**TASK PROMPT**
Extract all lines from the data beneath that include the word "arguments".
═══ INFORMATION SHOWN
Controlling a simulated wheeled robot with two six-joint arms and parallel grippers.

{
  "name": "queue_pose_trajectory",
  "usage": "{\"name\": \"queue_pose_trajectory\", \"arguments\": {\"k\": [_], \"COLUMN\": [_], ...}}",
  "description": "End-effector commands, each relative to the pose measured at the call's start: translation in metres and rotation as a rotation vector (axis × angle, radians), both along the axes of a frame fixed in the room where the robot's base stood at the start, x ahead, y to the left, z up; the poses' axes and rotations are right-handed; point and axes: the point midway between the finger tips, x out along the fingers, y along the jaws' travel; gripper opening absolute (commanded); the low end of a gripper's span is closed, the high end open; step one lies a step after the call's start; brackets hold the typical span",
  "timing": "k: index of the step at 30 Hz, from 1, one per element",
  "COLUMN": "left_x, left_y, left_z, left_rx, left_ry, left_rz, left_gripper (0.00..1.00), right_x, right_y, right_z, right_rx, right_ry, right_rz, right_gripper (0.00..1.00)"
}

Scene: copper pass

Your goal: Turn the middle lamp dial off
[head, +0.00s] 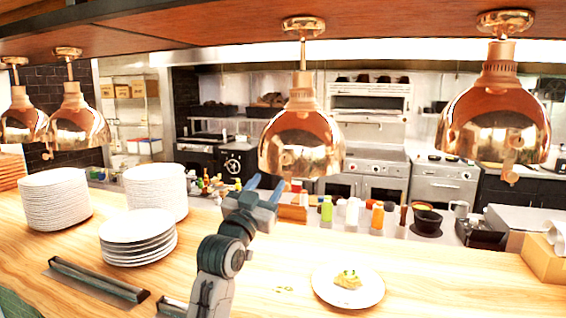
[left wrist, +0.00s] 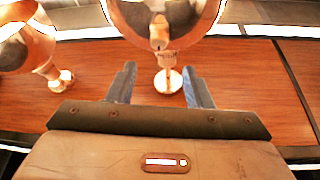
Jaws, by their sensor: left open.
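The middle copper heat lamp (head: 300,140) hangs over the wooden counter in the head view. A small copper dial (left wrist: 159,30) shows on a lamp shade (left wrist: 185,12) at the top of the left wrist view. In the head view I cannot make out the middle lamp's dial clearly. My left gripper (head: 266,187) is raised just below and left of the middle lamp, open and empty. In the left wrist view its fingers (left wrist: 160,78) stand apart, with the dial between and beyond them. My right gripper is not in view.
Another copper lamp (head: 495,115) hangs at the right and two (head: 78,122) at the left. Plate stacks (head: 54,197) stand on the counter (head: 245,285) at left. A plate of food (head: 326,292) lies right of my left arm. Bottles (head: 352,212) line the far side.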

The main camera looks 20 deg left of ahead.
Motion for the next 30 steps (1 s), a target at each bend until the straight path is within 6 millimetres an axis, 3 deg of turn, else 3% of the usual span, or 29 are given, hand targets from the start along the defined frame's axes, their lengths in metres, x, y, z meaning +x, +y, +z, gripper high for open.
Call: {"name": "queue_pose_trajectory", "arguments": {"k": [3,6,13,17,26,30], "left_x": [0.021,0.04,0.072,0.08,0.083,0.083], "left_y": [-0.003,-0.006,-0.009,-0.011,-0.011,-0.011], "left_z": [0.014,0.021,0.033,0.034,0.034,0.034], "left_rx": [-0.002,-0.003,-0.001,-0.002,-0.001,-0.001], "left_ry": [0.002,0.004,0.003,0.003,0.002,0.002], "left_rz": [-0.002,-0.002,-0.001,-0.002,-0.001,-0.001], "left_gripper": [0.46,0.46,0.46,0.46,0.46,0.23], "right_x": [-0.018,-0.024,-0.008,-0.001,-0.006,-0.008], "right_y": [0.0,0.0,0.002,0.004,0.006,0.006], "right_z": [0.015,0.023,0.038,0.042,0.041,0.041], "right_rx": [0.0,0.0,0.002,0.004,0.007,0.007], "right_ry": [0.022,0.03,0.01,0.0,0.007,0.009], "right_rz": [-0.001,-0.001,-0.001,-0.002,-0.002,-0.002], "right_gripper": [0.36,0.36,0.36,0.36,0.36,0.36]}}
══════
═══ INFORMATION SHOWN
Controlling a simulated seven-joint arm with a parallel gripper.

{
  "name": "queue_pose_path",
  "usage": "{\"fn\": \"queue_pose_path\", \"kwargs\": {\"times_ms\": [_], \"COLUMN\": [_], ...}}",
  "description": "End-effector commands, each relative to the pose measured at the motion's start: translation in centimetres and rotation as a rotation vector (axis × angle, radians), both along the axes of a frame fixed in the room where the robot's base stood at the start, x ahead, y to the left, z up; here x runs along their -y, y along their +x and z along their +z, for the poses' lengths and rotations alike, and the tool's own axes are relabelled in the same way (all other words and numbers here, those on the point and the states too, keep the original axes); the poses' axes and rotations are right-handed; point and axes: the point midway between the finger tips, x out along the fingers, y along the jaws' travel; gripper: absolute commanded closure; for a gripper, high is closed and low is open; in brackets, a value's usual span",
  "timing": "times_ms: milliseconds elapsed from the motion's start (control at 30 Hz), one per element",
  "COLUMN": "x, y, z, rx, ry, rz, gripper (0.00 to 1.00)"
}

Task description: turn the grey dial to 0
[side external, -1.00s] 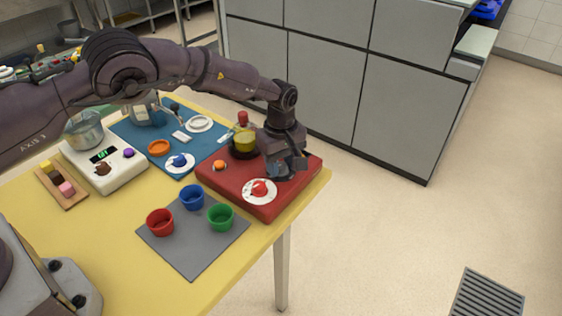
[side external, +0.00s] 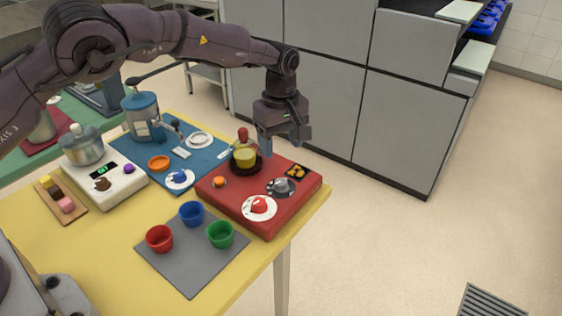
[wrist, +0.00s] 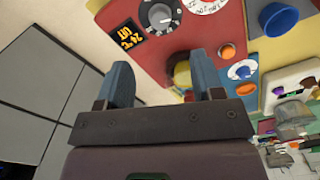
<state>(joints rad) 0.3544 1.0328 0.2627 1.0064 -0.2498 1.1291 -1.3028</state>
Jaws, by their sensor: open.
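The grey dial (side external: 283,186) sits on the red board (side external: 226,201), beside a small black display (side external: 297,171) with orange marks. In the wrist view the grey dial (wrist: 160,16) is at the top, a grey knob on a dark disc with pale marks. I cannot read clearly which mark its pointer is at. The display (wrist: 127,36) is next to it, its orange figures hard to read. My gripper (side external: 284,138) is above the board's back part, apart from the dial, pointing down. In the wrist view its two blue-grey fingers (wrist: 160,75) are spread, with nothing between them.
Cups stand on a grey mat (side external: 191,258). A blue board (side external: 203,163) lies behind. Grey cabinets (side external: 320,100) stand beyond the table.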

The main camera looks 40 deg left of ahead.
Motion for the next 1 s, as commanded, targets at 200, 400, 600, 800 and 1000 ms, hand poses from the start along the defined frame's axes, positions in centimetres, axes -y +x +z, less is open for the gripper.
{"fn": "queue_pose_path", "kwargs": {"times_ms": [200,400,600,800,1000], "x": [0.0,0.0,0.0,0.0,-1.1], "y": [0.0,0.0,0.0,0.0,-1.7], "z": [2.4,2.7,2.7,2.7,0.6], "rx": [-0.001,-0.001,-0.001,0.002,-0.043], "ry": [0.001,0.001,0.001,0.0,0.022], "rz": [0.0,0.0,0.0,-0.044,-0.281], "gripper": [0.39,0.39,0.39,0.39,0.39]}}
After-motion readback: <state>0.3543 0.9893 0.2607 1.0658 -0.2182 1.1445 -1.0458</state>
══════
═══ INFORMATION SHOWN
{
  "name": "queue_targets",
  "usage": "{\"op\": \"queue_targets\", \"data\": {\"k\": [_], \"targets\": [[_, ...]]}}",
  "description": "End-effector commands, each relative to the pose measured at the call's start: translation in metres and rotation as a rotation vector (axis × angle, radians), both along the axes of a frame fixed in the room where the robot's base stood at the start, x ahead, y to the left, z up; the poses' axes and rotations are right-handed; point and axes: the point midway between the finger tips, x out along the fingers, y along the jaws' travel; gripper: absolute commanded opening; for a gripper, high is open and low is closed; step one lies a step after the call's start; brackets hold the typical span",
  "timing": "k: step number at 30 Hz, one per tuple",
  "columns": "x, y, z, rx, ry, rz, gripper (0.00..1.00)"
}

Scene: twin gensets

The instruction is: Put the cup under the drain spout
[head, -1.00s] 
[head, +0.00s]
══════
**RESULT OF THE TASK**
  "usage": "{\"name\": \"queue_pose_trajectory\", \"arguments\": {\"k\": [_], \"COLUMN\": [_], ...}}",
Call: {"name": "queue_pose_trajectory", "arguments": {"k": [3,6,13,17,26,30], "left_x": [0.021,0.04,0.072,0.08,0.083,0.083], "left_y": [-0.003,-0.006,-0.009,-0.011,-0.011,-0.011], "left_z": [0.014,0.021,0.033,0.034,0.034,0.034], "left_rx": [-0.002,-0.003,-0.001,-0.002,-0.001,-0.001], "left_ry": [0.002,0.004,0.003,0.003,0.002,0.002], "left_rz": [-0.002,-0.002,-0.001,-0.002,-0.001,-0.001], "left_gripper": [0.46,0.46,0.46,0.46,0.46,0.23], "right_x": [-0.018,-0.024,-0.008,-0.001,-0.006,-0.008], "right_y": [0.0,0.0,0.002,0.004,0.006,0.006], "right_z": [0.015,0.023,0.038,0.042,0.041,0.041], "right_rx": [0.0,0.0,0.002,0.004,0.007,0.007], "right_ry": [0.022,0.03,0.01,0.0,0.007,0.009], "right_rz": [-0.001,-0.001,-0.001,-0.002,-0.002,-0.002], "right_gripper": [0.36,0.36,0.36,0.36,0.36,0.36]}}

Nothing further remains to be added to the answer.